### [What to work on]
Using the listing below, copy every line that mentions "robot".

### [Provided data]
○ ○ ○
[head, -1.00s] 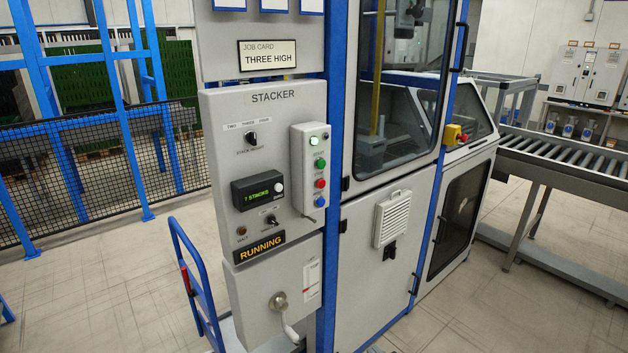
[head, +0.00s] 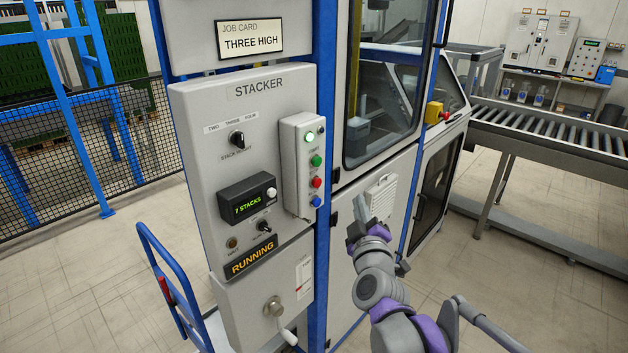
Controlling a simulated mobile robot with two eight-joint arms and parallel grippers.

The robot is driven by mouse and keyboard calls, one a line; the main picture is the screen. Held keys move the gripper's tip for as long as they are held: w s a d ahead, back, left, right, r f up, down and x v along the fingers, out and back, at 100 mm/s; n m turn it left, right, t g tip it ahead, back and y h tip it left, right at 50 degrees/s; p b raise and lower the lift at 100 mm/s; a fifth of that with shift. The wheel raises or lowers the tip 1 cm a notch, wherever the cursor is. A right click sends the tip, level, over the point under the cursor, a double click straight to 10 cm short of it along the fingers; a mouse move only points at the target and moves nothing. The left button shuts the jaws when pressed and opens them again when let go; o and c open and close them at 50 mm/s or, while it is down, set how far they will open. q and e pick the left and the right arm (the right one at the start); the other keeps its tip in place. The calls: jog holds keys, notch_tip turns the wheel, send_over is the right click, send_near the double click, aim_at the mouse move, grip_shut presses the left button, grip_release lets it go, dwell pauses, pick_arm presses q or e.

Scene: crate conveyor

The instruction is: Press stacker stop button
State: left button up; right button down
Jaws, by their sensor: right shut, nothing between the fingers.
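The grey stacker panel (head: 190,130) stands upright at centre left. A narrow light-grey button box (head: 290,165) is fixed on its right side. From top to bottom the box carries a lit pale-green lamp (head: 310,137), a green button (head: 316,160), a red button (head: 317,182) and a blue button (head: 316,201). The stacker display (head: 248,207) reads "7 STACKS" and a sign (head: 251,257) reads "RUNNING". My right gripper (head: 361,207) is shut and empty, right of and slightly below the box, apart from the buttons. My left gripper is out of view.
A blue post (head: 324,90) and the grey machine door stand right of the panel. A blue hand cart (head: 160,262) is at the lower left. A roller conveyor (head: 550,139) runs at the right. A job card (head: 250,38) reads "THREE HIGH".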

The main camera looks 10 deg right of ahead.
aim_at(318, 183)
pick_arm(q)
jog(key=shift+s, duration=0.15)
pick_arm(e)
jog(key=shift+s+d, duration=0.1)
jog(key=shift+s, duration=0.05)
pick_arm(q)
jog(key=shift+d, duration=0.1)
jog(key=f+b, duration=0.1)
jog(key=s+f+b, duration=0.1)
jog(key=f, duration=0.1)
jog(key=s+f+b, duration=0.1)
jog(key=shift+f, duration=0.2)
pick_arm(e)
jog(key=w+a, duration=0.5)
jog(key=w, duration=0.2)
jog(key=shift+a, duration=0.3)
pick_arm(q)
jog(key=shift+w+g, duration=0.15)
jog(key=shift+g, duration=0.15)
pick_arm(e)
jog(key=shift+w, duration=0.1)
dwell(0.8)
○ ○ ○
### [Result]
Controlling a simulated mobile robot with two eight-joint arms and parallel grippers.
The robot is driven by mouse and keyboard calls, one a line; the main picture is the screen. Held keys move the gripper's tip for as long as they are held: w s a d ahead, back, left, right, r f up, down and x v along the fingers, out and back, at 100 mm/s; n m turn it left, right, t g tip it ahead, back and y h tip it left, right at 50 degrees/s; p b raise and lower the lift at 100 mm/s; a fifth of that with shift. The wheel raises or lowers the tip 1 cm a notch, wherever the cursor is. A right click sends the tip, level, over the point under the cursor, a double click straight to 10 cm short of it along the fingers; a mouse move only points at the target and moves nothing. The left button shuts the jaws when pressed and opens them again when let go; o and c open and close them at 50 mm/s or, while it is down, set how far they will open. q and e pick the left and the right arm (the right one at the start); the other keeps its tip in place. The calls: jog holds keys, notch_tip turns the wheel, send_over is the right click, send_near the double click, aim_at the mouse move, grip_shut presses the left button, grip_release lets it go, dwell pauses, pick_arm presses q or e.

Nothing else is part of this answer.